** START **
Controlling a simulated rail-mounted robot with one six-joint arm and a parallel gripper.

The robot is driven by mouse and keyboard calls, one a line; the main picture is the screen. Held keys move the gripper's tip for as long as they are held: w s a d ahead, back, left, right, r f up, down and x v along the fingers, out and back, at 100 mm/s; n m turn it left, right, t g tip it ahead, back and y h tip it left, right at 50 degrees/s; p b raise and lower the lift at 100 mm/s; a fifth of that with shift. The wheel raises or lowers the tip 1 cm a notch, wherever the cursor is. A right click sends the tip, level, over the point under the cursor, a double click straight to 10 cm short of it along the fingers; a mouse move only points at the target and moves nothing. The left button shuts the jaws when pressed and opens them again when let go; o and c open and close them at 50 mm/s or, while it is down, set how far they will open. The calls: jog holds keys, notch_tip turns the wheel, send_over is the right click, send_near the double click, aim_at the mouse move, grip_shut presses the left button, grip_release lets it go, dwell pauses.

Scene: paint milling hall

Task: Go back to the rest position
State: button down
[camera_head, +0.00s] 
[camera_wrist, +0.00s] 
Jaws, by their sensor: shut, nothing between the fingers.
** END **
[TASK STATEMENT]
Nothing but the lines from the one with "[camera_wrist, +0.00s]" through the end of the data above should be repeated, each exactly as it stands.

[RESPONSE BELOW]
[camera_wrist, +0.00s] 
Jaws, by their sensor: shut, nothing between the fingers.

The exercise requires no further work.